A holiday treat for New Yorker fans. Exhibition including covers and cartoons will travel the US
| New York
Fans of The New Yorker magazine art can revel in the display of original works in the Astor Hall of the public library on Fifth Avenue in Manhattan. The works will be on view until Jan. 30, making for an enjoyable stop in a holiday shopping trip. There are 115 original works by 71 of the best-known artists. (The New Yorker never calls them cartoonists.) Some of them are no longer with us, but their work is still pleasantly current in the silly, understated way the magazine developed into a separate brand of humor. It was a style that one humorist called ``suitably ridiculous.''
There are magazine covers as well as drawings for the inside pages. Some of them are faded watercolors, but the hesitant humor still comes through.

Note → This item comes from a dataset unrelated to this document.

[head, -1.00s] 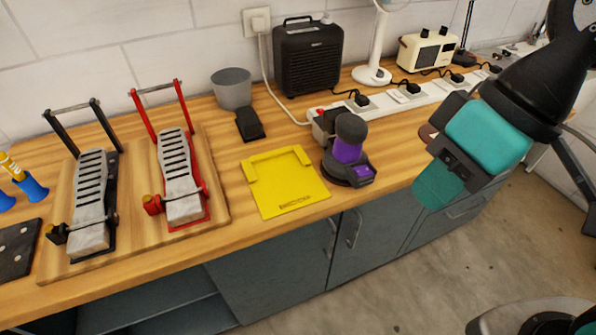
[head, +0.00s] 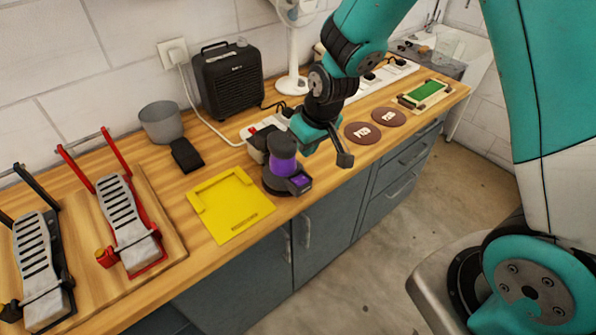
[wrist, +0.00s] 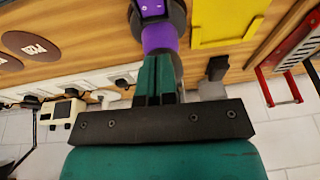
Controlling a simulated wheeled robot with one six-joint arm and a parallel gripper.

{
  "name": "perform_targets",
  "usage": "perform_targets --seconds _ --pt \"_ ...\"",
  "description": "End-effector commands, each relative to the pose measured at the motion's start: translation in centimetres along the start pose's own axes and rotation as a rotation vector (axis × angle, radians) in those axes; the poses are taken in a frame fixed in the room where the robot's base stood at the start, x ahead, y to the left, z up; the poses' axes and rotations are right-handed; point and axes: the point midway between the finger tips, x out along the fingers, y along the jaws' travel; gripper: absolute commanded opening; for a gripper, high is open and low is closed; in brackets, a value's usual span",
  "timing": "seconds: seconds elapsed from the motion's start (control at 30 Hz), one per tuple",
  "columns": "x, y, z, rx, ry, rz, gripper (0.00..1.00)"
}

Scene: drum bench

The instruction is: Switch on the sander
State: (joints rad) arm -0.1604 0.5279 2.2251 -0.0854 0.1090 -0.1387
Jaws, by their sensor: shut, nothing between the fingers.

For cartoonists (excuse me, artists) it's an instructive show.
Here, close up, one can see how far over reproduction size George Price really worked (quite large) and how he achieved his precisely scratchy line.
At close range you can also see the kind of marker Ed Koren uses to get his wild coiffures (an example of his work is at right), and the gloomy wash techniques of Charles Addams.
No one I can remember has been left out, and credit for such inclusiveness goes to the exhibition's curator, Barbara Nicholls. The show illustrates the difficulty of her task, in a way: combining the humor of the 1920s and the 1980s, some drawings nearly wall size, others wallet size. And, of course, real New Yorker aficionados will be looking for a favorite that's been left out.
These originals came from collections around the world. After the New York exhibition is over, the show will travel across the United States on a two-year tour, visiting Detroit, Boston, Atlanta, Chicago, and Los Angeles, among others.
The show will have its final exhibition in London.